» EXERCISE PROMPT:
Everything from the line containing "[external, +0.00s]" through the line containing "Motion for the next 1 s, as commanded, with" should be repeated exactly, and nothing else from the data.
** Start of DATA SECTION **
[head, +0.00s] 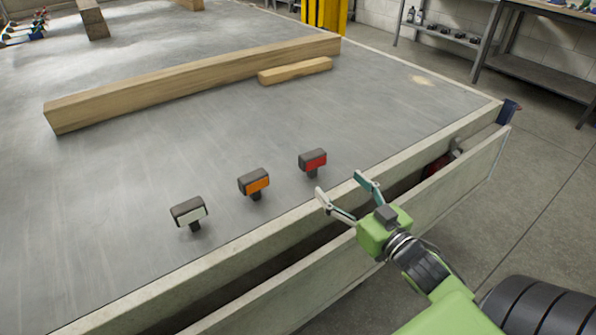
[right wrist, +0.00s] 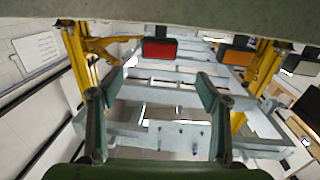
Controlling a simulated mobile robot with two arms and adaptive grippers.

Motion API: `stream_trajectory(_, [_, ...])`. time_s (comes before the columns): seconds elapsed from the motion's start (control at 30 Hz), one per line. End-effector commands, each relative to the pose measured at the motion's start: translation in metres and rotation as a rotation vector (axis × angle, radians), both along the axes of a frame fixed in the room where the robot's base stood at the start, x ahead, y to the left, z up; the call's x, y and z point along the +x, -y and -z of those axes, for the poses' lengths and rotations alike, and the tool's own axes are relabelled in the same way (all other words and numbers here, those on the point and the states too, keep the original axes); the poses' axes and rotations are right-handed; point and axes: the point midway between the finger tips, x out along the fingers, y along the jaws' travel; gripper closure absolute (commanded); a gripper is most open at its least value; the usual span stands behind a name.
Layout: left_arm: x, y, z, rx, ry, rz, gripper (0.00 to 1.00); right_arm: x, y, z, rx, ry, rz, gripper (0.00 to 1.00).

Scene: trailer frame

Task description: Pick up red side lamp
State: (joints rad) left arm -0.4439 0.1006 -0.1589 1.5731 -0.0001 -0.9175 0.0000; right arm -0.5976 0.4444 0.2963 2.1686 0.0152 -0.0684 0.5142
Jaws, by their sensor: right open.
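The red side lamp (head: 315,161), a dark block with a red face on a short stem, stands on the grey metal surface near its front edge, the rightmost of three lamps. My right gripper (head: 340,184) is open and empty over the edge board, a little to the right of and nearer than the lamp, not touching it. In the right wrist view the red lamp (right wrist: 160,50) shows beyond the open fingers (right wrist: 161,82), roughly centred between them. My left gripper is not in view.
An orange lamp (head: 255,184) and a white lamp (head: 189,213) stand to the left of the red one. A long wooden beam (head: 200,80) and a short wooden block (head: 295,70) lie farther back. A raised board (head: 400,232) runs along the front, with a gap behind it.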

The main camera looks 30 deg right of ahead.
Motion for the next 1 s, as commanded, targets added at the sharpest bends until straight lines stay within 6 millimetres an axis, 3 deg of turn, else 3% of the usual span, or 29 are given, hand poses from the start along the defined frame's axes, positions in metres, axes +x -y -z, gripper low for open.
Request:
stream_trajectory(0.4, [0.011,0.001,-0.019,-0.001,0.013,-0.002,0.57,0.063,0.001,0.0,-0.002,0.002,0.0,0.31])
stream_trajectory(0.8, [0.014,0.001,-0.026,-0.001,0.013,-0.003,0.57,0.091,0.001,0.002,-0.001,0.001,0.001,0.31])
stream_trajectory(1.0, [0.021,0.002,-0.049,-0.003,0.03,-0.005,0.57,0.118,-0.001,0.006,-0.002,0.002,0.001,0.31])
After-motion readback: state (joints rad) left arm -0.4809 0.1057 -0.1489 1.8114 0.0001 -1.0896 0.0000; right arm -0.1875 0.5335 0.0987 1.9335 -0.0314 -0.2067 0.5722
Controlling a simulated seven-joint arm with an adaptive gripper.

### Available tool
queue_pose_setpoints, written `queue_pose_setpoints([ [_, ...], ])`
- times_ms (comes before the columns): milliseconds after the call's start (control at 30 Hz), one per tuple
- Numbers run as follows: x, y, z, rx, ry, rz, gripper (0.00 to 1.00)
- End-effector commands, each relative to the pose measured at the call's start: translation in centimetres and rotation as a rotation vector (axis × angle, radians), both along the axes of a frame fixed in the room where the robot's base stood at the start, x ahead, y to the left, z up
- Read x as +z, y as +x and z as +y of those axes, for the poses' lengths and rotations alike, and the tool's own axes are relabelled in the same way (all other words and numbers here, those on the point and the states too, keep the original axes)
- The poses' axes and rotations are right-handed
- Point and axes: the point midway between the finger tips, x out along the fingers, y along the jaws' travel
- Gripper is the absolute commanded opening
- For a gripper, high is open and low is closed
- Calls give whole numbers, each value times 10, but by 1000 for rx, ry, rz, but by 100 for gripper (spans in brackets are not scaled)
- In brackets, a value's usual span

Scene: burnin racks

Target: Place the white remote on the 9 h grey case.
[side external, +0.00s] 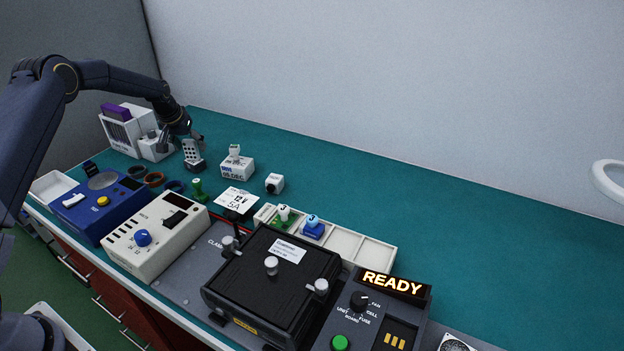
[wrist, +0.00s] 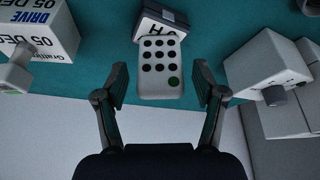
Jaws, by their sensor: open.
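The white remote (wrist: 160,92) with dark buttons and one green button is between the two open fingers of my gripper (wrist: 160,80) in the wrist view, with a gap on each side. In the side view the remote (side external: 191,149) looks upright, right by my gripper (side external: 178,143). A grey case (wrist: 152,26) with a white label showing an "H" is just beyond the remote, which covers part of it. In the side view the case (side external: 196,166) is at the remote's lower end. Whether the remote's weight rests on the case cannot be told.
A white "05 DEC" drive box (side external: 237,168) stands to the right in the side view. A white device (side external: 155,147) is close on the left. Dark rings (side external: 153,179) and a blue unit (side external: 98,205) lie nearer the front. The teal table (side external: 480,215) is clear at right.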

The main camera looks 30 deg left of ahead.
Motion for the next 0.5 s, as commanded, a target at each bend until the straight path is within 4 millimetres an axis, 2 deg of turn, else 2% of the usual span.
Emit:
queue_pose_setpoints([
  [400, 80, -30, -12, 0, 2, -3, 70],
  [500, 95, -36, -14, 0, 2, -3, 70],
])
** End of DATA SECTION **
** Start of DATA SECTION **
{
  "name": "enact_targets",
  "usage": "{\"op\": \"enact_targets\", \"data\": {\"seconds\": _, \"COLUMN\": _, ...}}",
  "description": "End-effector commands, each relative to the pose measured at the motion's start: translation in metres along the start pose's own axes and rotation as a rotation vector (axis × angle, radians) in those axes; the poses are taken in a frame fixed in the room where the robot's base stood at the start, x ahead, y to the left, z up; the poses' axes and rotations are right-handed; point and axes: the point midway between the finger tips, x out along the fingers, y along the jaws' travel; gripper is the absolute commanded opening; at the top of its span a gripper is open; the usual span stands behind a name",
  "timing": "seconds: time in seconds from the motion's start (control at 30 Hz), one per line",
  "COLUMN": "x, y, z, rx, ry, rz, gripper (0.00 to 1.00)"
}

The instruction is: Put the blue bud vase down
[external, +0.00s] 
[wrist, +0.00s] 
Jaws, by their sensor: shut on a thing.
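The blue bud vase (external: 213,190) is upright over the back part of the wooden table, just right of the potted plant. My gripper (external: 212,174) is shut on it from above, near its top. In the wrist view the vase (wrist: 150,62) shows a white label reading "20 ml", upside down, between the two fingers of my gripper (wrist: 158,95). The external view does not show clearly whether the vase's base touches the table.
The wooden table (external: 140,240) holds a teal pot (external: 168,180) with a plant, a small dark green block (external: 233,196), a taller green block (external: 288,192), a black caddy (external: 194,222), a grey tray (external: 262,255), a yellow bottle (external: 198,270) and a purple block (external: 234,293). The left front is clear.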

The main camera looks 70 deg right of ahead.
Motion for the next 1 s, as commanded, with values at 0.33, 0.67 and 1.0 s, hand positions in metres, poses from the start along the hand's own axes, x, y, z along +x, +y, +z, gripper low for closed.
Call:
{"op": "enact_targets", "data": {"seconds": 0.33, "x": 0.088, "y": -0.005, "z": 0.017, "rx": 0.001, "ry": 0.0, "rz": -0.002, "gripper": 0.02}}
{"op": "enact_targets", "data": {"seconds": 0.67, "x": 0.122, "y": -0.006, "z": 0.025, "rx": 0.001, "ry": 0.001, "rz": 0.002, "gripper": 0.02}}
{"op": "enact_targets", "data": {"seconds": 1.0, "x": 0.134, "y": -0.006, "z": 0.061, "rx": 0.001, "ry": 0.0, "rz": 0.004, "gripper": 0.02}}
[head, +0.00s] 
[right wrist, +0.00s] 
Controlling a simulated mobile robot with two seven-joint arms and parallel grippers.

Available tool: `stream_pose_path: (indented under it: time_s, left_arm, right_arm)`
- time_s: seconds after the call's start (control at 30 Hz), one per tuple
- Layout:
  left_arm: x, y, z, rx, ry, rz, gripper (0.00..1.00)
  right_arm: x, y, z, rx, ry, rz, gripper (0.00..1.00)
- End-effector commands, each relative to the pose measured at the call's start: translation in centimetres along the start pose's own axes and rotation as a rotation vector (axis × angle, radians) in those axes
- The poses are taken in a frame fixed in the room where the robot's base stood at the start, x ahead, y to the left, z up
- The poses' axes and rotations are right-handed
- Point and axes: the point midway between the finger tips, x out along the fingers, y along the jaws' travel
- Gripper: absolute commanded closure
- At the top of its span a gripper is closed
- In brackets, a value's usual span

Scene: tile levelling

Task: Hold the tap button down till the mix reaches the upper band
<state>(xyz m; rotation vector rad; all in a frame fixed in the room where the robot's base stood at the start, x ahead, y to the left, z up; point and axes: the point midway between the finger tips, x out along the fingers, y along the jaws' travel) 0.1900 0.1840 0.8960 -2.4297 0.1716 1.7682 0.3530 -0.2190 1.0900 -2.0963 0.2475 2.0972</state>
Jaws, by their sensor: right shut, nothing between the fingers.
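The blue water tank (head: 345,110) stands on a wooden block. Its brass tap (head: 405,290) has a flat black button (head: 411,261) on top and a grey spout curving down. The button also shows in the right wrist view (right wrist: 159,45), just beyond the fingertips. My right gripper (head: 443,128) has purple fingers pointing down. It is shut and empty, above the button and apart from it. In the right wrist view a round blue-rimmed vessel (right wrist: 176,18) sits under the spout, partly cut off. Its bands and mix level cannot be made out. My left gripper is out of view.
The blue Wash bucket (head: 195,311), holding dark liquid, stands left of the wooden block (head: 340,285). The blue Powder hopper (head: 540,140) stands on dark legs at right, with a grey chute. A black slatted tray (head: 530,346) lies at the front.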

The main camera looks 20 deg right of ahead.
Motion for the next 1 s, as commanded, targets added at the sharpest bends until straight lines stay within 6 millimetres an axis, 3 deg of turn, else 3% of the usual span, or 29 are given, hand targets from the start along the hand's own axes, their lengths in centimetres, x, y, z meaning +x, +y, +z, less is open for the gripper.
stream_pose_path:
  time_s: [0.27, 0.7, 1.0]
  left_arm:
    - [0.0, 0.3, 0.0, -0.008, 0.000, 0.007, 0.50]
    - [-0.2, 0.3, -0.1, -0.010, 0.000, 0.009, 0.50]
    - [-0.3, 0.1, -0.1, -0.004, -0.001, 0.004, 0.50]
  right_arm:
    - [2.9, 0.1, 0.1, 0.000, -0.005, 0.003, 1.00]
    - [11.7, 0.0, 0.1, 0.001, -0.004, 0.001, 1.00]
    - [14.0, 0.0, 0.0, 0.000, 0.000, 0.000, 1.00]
** End of DATA SECTION **
** Start of DATA SECTION **
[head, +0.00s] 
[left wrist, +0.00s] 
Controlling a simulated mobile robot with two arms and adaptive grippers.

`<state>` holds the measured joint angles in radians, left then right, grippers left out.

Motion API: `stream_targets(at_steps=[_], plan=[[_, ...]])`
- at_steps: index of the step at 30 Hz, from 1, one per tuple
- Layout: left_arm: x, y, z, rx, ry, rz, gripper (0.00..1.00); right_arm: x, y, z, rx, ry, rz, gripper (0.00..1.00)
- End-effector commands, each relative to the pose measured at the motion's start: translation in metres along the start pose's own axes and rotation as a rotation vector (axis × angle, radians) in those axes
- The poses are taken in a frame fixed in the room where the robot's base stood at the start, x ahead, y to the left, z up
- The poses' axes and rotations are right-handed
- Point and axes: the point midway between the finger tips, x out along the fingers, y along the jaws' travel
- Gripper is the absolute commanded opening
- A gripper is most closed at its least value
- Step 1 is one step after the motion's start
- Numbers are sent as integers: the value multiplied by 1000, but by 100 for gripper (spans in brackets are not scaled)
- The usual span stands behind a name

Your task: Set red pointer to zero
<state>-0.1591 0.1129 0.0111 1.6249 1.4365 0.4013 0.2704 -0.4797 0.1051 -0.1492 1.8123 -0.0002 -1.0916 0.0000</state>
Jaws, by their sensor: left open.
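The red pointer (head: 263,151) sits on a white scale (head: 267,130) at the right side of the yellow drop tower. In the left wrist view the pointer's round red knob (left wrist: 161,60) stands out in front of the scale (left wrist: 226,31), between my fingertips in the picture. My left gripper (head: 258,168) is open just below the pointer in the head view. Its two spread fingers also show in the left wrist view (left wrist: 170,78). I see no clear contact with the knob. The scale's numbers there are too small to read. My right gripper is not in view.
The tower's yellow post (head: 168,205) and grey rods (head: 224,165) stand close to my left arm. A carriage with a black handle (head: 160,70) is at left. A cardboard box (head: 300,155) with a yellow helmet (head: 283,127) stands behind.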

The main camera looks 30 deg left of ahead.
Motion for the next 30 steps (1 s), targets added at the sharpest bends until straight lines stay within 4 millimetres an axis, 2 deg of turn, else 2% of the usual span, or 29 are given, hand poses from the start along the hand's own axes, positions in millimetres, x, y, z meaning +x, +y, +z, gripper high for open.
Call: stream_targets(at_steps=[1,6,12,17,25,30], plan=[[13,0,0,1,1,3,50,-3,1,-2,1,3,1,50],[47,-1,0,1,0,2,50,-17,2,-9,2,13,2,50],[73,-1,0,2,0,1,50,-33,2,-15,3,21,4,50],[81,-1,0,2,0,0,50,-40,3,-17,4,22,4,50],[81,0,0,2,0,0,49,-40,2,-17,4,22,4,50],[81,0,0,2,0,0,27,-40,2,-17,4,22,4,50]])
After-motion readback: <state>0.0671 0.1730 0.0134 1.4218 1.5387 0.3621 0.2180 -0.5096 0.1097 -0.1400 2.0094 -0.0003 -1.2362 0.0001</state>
** End of DATA SECTION **
» OUTPUT FOR THIS TASK:
[external, +0.00s] 
[wrist, +0.00s] 
Jaws, by their sensor: shut on a thing.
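The blue bud vase (external: 213,190) is upright over the back part of the wooden table, just right of the potted plant. My gripper (external: 212,174) is shut on it from above, near its top. In the wrist view the vase (wrist: 150,62) shows a white label reading "20 ml", upside down, between the two fingers of my gripper (wrist: 158,95). The external view does not show clearly whether the vase's base touches the table.
The wooden table (external: 140,240) holds a teal pot (external: 168,180) with a plant, a small dark green block (external: 233,196), a taller green block (external: 288,192), a black caddy (external: 194,222), a grey tray (external: 262,255), a yellow bottle (external: 198,270) and a purple block (external: 234,293). The left front is clear.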

The main camera looks 70 deg right of ahead.
Motion for the next 1 s, as commanded, with values at 0.33, 0.67 and 1.0 s, hand positions in metres, poses from the start along the hand's own axes, x, y, z along +x, +y, +z, gripper low for closed.

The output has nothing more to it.